Entries from a robot dataset
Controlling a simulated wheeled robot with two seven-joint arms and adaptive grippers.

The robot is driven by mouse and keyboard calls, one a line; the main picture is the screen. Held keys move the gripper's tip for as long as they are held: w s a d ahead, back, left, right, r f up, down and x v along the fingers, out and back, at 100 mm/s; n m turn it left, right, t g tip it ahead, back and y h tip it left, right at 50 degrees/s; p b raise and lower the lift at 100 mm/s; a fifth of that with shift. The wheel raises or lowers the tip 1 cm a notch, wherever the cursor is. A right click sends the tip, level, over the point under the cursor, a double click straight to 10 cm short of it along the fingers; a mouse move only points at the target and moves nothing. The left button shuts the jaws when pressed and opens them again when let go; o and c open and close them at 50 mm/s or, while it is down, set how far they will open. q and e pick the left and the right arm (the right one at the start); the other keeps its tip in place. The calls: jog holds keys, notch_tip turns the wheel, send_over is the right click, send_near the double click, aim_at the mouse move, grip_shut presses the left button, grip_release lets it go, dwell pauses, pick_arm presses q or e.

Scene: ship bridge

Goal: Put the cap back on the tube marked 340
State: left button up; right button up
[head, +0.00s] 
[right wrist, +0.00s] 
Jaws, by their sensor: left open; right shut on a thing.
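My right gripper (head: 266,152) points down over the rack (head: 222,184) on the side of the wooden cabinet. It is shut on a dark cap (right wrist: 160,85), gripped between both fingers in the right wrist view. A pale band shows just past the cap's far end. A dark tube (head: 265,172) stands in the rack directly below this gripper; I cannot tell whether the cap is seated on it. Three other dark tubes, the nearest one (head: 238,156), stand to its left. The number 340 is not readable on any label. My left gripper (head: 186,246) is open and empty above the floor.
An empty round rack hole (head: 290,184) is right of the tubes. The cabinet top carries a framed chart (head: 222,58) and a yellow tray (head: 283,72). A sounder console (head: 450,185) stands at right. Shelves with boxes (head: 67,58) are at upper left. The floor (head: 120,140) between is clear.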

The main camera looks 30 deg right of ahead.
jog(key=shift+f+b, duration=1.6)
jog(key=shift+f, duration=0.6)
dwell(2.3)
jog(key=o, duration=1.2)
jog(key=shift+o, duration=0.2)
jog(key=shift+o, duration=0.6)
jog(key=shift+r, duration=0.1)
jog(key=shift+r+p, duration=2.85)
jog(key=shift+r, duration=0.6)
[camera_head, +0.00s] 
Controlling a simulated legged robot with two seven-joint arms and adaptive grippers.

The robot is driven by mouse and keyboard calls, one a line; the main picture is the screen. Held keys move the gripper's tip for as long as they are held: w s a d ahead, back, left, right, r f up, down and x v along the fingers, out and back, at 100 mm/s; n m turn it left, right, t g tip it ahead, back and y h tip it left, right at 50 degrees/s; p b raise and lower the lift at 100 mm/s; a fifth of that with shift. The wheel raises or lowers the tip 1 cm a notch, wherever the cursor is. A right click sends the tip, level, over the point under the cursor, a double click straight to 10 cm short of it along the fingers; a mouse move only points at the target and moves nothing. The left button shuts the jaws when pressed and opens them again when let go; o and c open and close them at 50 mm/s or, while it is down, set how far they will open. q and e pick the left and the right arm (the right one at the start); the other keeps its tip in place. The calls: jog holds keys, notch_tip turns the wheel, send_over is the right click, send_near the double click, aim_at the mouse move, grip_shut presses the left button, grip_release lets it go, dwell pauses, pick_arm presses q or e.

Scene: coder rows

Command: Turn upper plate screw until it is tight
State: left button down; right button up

▸ Short task:
Gather every line from the listing above in which "adaptive" appears, and copy those lines.

▸ Response below:
Controlling a simulated wheeled robot with two seven-joint arms and adaptive grippers.
Controlling a simulated legged robot with two seven-joint arms and adaptive grippers.

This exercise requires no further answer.